WHAT THIS TASK INVOLVES
How many lines hold the string "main"? Reply with the number alone.

--- begin GIVEN MATERIAL ---

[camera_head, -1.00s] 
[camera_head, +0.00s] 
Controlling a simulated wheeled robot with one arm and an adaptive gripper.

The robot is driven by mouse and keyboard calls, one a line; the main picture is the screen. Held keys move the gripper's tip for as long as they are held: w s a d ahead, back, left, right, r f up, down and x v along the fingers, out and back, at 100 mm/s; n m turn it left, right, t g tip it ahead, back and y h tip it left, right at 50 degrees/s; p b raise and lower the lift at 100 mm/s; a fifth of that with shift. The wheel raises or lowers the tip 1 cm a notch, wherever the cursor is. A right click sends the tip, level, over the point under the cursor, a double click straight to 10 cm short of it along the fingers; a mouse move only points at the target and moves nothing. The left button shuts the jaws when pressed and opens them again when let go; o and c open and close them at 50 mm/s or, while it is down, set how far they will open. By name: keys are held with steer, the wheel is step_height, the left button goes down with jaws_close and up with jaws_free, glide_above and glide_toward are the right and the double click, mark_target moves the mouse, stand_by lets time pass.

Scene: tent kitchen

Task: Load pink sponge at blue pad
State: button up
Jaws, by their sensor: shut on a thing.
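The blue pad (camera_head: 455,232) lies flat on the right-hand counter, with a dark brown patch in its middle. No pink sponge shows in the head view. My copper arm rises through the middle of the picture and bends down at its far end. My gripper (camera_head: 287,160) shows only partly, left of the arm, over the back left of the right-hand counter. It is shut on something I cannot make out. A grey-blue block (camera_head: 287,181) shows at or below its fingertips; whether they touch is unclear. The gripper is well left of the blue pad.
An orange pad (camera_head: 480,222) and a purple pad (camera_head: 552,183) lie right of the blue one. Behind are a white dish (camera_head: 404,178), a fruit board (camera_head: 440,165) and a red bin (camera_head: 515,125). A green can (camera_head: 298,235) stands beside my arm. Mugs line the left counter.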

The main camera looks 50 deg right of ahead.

--- end GIVEN MATERIAL ---

THE OUTPUT
2